Wednesday, May 25, 2011

6:25am Weather Update

Everything seems to be intact with the going forecast. There are a few storms moving just to the north and northwest of the KFVS viewing area (southeast Missouri, southern Illinois, western Kentucky, northwest Tennessee and northeast Arkansas). Most of this activity should remain over far northern counties of the area.

Right now we have a bit of a protective shield that has moved in to the area. The shield has moved in from down in Tennessee and Arkansas. The shield I am talking about is the "cap".


The cap is indicated in the blue shaded area in the above map. Basically, it is warm air aloft that is in place a few thousand feet in the air.

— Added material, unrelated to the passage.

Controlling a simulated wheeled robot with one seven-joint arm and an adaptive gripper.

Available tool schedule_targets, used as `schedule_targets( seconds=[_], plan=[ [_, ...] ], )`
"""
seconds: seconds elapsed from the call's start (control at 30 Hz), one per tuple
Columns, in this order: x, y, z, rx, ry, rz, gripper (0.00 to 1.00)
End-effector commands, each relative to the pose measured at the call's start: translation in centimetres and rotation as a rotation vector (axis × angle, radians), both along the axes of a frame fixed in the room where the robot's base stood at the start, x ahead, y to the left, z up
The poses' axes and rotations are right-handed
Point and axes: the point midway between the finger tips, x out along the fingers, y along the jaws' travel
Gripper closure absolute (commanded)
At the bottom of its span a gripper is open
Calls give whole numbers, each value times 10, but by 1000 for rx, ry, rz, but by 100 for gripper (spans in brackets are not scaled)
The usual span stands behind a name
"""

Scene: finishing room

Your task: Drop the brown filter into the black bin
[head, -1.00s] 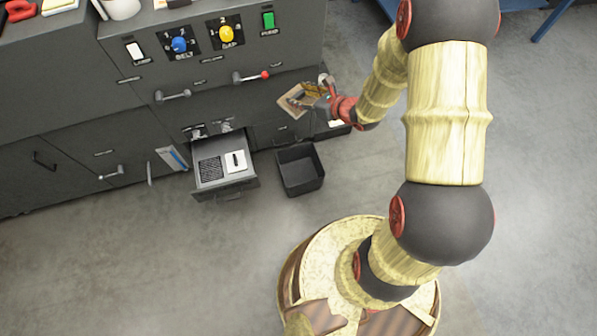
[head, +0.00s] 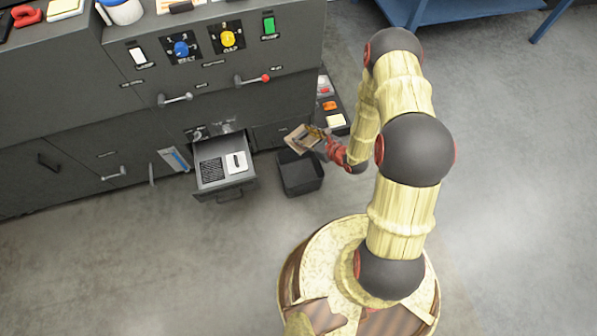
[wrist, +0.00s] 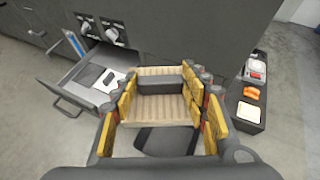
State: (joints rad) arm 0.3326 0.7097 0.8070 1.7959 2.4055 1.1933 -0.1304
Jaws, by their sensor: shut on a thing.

The warm air limits vertical development of the storms/clouds.

In order to break the cap we need something to come along and upset the warm air aloft. That should happen a little later as the nose of a strong jet stream moves in from the southwest. Computer models have been suggesting that could happen between 12pm and 2pm. Once that happens we will start to see thunderstorms go up quickly.

The reason storms will go up quickly is due to the amount of instability we will have in place. We already have instability overhead. Look at the map above. The solid red lines indicates the CAPE (Convective Available Potential Energy) in place. The higher the number, the higher the instability. Give it a few hours to "percolate" and those should go up to the 3,000 range.